Publie le mercredi 1er juin 2005 par Open-Publishing
3 commentaires

Ce vote s’apparente à celui des formations « antisystème » lors du premier tour de la présidentielle de 2002, selon l’enquête Louis Harris.

Par Renaud DELY

Peur de l’avenir et peur de l’ailleurs, telles sont les deux principales explications du vote de crise de dimanche. Selon l’enquête post-électorale menée par l’institut Louis Harris pour Libération et i>Télé juste après l’annonce des résultats, c’est un gigantesque ras-le-bol qui s’est exprimé dans les urnes (1).
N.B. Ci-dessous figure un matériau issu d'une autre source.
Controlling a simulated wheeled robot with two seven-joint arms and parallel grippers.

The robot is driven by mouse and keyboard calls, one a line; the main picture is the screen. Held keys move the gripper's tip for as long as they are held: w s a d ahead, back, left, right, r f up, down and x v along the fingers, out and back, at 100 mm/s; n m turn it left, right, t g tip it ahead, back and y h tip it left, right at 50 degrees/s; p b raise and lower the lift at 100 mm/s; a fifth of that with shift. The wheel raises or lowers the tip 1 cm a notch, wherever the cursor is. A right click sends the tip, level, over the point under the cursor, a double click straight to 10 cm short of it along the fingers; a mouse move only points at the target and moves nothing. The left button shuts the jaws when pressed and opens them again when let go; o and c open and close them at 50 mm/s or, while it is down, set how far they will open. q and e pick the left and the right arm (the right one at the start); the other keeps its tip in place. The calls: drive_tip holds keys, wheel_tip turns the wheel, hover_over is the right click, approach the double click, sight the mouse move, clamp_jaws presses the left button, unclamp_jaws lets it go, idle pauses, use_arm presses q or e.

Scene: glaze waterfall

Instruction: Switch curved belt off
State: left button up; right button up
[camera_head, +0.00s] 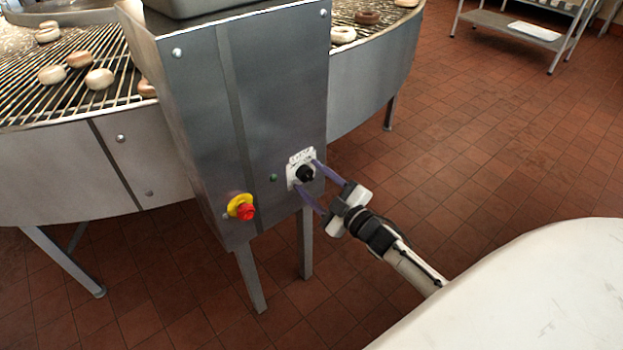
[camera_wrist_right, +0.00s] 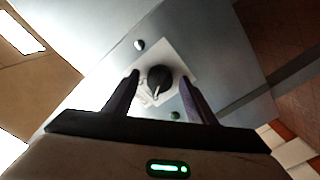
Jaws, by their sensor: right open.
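The black rotary switch (camera_head: 305,173) sits on a white plate (camera_head: 297,158) on the front of a steel control box (camera_head: 275,90) by the curved belt (camera_head: 75,75). My right gripper (camera_head: 315,178) is open, with its two purple fingers on either side of the switch. In the right wrist view the knob (camera_wrist_right: 160,78) shows between the fingertips (camera_wrist_right: 161,82), with a light mark on it. I cannot tell if the fingers touch it. My left gripper is out of view.
A red emergency button on a yellow base (camera_head: 241,207) is lower left on the box, and a small green button (camera_head: 273,178) is beside the switch plate. Several doughnuts (camera_head: 99,79) lie on the belt. A metal rack (camera_head: 510,28) stands back right. The tiled floor on the right is clear.

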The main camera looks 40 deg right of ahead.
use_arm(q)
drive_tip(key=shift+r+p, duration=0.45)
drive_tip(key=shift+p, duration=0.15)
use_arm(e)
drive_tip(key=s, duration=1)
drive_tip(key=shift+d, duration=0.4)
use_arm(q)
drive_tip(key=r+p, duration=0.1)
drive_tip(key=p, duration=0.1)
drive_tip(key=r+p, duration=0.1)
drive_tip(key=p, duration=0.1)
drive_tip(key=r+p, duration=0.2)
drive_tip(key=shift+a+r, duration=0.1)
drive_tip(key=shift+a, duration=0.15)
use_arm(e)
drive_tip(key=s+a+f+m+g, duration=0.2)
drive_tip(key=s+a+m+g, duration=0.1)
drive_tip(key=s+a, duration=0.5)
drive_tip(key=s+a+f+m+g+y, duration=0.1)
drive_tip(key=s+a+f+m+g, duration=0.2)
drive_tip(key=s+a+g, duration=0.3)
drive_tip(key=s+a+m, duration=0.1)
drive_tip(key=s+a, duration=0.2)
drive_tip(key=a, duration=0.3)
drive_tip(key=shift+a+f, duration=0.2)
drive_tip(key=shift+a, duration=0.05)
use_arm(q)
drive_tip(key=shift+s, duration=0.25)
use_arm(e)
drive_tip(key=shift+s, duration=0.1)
Un niet massif qui s’apparente au triomphe des formations « antisystème » du 21 avril 2002, lors du premier tour de la présidentielle. Et qui couronne un quart de siècle de votes-sanctions qui n’ont jamais reconduit une majorité législative. Jusqu’à faire de la France le pays qui dit non. Aboutissement de la décrédibilisation de la démocratie représentative doublée d’une large remise en cause des « élites », le référendum s’est traduit, comme le résume le directeur des études politiques de Louis Harris, François Miquet-Marty, par un « vote protestataire à la fois social et national ».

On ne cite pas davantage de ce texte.